Appena dimesso viene riiscritto alla Reichskunstkammer, ma deve produrre tutta la documentazione necessaria per attestare la sua origine ariana. Va quindi nel Wüttemberg, regione di origine del padre, per avere i certificati richiesti.
Al ritorno a Monaco le sue condizioni di salute peggiorano e il dubbio che ai polmoni ci sia qualcosa di grave diviene drammatica realtà. E sospeso dal servizio alle poste ed internato nel sanatorio di Planegg dove può ricevere le visite degli amici, disegnare e leggere. Può anche uscire ed incontra Cecilia alla quale le autorità elvetiche avevano revocato il permesso di soggiorno malgrado avesse divorziato da Hess. Sotto un cielo plumbeo parlano a lungo del loro matrimonio fallito, come di una vicenda estranea, senza rancori e illusioni.

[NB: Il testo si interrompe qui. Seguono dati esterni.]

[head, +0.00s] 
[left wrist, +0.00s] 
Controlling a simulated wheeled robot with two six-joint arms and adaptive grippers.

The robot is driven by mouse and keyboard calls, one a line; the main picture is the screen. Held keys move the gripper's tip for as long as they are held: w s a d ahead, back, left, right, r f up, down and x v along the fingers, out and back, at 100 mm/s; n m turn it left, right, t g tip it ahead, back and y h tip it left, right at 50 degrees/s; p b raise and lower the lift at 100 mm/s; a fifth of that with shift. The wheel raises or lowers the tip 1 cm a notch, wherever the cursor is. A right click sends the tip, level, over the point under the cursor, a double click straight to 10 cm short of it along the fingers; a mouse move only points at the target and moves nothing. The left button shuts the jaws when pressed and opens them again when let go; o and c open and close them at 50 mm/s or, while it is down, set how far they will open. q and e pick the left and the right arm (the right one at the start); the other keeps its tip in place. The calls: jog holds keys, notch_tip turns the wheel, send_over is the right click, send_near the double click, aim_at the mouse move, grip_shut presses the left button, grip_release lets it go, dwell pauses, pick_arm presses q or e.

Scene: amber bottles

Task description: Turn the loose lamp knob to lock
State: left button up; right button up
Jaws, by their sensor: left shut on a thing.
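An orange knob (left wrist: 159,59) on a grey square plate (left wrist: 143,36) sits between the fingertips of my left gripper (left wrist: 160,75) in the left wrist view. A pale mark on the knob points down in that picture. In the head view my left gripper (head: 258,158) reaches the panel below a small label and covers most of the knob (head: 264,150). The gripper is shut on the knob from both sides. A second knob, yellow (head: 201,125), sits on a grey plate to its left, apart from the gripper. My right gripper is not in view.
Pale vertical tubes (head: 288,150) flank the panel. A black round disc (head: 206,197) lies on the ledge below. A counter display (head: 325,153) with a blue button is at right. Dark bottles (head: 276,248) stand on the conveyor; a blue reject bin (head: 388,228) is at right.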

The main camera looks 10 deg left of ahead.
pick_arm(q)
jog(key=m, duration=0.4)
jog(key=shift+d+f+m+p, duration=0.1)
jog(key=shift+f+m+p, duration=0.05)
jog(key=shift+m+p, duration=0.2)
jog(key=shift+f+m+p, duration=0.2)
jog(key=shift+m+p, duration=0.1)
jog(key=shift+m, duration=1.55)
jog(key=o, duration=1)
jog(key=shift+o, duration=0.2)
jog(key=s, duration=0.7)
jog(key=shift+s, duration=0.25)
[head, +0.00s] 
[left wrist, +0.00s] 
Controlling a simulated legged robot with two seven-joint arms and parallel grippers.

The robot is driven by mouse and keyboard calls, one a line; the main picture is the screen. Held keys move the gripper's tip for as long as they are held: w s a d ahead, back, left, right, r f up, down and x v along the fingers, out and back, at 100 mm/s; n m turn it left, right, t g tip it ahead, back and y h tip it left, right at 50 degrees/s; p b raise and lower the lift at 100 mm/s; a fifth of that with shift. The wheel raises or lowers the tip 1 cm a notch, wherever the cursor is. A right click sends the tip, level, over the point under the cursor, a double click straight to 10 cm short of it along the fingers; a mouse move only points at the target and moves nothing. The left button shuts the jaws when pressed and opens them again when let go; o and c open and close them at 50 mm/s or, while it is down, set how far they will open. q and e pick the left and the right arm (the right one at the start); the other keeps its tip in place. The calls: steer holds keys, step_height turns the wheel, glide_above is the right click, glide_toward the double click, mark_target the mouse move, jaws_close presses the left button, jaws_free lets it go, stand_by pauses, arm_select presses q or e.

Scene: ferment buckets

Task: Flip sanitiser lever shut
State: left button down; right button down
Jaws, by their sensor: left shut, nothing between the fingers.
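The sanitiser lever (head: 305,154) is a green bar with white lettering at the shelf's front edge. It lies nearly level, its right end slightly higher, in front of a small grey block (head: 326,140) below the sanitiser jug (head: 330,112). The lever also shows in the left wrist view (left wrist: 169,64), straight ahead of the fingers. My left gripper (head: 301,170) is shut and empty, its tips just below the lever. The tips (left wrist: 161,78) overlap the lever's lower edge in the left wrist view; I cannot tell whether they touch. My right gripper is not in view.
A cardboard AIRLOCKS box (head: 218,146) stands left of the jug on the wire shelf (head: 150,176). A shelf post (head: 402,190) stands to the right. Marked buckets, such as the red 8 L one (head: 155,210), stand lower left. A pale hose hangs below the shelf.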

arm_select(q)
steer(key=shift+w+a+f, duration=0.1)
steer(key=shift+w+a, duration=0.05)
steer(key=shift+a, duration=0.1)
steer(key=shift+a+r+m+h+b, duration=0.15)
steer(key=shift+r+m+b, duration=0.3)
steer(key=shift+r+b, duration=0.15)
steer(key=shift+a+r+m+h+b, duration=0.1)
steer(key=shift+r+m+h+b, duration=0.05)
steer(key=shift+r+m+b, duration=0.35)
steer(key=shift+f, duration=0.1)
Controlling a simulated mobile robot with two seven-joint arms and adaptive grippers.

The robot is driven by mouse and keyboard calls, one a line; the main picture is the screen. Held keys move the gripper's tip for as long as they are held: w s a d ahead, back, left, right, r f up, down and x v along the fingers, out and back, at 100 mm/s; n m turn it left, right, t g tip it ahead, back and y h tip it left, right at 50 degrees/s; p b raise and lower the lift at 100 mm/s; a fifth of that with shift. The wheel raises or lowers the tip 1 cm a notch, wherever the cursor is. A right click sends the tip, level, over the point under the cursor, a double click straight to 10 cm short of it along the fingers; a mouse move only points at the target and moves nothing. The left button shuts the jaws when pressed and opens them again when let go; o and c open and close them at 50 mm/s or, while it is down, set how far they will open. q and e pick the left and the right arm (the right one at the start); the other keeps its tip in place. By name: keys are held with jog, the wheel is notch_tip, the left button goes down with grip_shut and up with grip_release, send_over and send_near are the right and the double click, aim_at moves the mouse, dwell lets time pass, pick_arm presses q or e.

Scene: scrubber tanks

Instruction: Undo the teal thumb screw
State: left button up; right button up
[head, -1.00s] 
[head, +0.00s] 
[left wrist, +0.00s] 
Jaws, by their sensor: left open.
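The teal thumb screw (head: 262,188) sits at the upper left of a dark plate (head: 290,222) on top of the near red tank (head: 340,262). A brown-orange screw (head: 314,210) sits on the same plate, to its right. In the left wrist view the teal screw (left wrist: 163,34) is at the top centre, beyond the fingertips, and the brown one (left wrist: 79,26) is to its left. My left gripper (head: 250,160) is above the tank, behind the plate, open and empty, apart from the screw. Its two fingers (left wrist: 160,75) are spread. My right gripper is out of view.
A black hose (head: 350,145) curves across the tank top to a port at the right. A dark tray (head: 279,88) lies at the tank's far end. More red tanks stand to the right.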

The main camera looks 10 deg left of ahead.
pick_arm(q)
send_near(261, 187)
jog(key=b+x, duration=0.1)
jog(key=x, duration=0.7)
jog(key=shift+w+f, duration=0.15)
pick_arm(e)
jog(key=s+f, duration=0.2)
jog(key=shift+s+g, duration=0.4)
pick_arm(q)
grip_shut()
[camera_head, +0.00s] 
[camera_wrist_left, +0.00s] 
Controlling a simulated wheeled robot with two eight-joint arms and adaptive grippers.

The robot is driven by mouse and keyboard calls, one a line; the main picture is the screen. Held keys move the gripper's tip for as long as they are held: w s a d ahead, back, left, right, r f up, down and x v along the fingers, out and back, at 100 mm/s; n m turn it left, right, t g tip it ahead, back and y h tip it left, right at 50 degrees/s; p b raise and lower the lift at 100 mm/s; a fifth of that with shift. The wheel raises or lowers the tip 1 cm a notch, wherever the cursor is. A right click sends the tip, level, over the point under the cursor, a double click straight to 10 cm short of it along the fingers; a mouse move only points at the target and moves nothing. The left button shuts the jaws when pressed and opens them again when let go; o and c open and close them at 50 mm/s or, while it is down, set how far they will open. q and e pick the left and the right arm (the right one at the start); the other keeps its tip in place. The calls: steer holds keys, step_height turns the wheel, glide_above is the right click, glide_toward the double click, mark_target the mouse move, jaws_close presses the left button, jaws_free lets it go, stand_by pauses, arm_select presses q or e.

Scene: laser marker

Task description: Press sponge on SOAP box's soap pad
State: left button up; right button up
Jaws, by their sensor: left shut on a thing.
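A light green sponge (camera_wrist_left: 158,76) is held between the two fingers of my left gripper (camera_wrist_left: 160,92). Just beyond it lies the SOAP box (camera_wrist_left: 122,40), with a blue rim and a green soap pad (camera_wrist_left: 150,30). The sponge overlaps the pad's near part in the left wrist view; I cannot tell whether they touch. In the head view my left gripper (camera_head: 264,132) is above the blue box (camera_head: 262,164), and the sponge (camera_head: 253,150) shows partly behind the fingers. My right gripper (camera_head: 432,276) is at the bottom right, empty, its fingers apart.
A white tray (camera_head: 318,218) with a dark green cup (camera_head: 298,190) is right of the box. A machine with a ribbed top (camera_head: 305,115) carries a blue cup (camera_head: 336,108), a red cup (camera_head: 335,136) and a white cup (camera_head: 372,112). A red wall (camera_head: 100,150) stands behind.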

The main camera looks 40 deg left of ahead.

Per Hess i giorni scorrono lentamente; ha davanti ancora tre lunghi mesi di degenza.
"Passeggio nei boschi dove sono liberi i daini e gli scoiattoli si fanno avvicinare e ora che è primavera sento rinascere la speranza di rivedere il sole dell'Italia".
Lo aveva invitato a Roma Karl Kasper che lavora alla villa Massimo, il cui vice rettore è Hans Stangl al quale Hess è legato da vecchia amicizia.
Ha pochi risparmi e all'uscita dell'ospedale non sa dove siano andati a finire i suoi quadri e, senza ormai più casa, decide di trasferirsi in Tirolo. Ad Axamx e ad Innsbruck ha dei parenti che lo accolgono, ma sono tempi difficili per tutti ed Hess comprende che è meglio recarsi a Grinzenz dove il clima è più favorevole alla sua salute.
E' oberato dai debiti e gli sono venuti a mancare anche 300 marchi al mese dopo la chiusura delle fabbriche di seta di Krefle per cui preparava i disegni dei tessuti.
A Grinzenz rimane pochi mesi, nell'albergo lascia i suoi quadri, poi va ad Innsbruck e dall'Unione artisti gli viene assegnato uno studio arioso e riscaldato nei locali dell'Università. Il professore Max Von Esterle lo aiuta, anche quando si mette nei guai inveendo per istrada o nei bar contro il nazismo.
Dal Sud Tirolo, intanto, affluiscono i profughi e la città è piena di sbandati. Non è possibile trovare una stanza in famiglia ed Hess è costretto ad affittare una costosa camera all'albergo Sailer in Adamgasse 8. Il pittore Max Weiler - che dal '64 fu professore all'Accademia di arti figurative di Vienna - ricorda Hess ad Innsbruck "che tossiva e che pitturava meglio di tutti gli artisti tirolesi di allora" (Krista Hauser).